---- PROVIDED MATERIAL

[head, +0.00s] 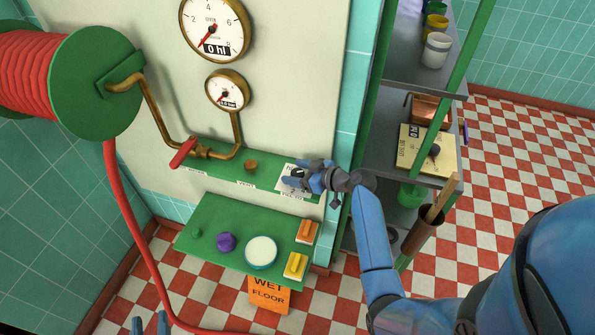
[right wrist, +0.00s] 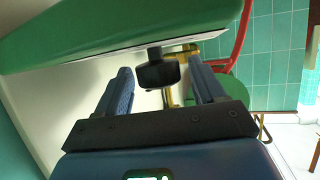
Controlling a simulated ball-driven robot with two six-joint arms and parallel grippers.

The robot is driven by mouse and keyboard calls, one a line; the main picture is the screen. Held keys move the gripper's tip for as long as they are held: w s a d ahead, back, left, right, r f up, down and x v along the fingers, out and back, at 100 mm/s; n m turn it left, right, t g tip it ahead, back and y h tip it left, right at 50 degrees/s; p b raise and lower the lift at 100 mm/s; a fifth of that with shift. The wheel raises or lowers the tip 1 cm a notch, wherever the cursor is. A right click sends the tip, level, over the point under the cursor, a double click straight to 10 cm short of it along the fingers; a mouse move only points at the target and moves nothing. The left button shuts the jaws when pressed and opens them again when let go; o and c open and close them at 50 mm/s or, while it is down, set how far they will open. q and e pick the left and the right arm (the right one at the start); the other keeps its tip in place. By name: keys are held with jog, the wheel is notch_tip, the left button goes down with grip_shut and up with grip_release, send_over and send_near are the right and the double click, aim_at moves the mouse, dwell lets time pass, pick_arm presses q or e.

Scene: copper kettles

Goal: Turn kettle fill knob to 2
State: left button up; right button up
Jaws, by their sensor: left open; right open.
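The fill knob is a dark knob (right wrist: 157,72) on a stalk, standing out from a white plate on the green panel in the right wrist view. My right gripper (right wrist: 161,72) is open, with one finger on each side of the knob and a gap on both sides. In the head view the right gripper (head: 303,180) covers most of the knob at the white dial plate (head: 286,171). The knob's setting cannot be read. My left gripper (head: 150,323) is open and empty at the bottom edge, its fingertips only in view.
A large gauge (head: 215,26) reads 0 hl, above a small gauge (head: 228,90). A red lever valve (head: 183,152) and brass knob (head: 251,165) are left of the plate. A green shelf (head: 210,235) with buttons juts out below. A metal rack (head: 395,170) stands right.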

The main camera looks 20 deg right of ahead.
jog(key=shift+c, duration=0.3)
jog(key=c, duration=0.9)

--------

● **REQUIRED TASK**:
Reproduce the material word for word. Any pictures should be left out of the copy.

● **OUTPUT FOR THIS EXERCISE**:
[head, +0.00s] 
[right wrist, +0.00s] 
Controlling a simulated ball-driven robot with two six-joint arms and parallel grippers.

The robot is driven by mouse and keyboard calls, one a line; the main picture is the screen. Held keys move the gripper's tip for as long as they are held: w s a d ahead, back, left, right, r f up, down and x v along the fingers, out and back, at 100 mm/s; n m turn it left, right, t g tip it ahead, back and y h tip it left, right at 50 degrees/s; p b raise and lower the lift at 100 mm/s; a fifth of that with shift. The wheel raises or lowers the tip 1 cm a notch, wherever the cursor is. A right click sends the tip, level, over the point under the cursor, a double click straight to 10 cm short of it along the fingers; a mouse move only points at the target and moves nothing. The left button shuts the jaws when pressed and opens them again when let go; o and c open and close them at 50 mm/s or, while it is down, set how far they will open. q and e pick the left and the right arm (the right one at the start); the other keeps its tip in place. By name: keys are held with jog, the wheel is notch_tip, the left button goes down with grip_shut and up with grip_release, send_over and send_near are the right and the double click, aim_at moves the mouse, dwell lets time pass, pick_arm presses q or e.

Scene: copper kettles

Goal: Turn kettle fill knob to 2
State: left button up; right button up
Jaws, by their sensor: left open; right open.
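The fill knob is a dark knob (right wrist: 157,72) on a stalk, standing out from a white plate on the green panel in the right wrist view. My right gripper (right wrist: 161,72) is open, with one finger on each side of the knob and a gap on both sides. In the head view the right gripper (head: 303,180) covers most of the knob at the white dial plate (head: 286,171). The knob's setting cannot be read. My left gripper (head: 150,323) is open and empty at the bottom edge, its fingertips only in view.
A large gauge (head: 215,26) reads 0 hl, above a small gauge (head: 228,90). A red lever valve (head: 183,152) and brass knob (head: 251,165) are left of the plate. A green shelf (head: 210,235) with buttons juts out below. A metal rack (head: 395,170) stands right.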

The main camera looks 20 deg right of ahead.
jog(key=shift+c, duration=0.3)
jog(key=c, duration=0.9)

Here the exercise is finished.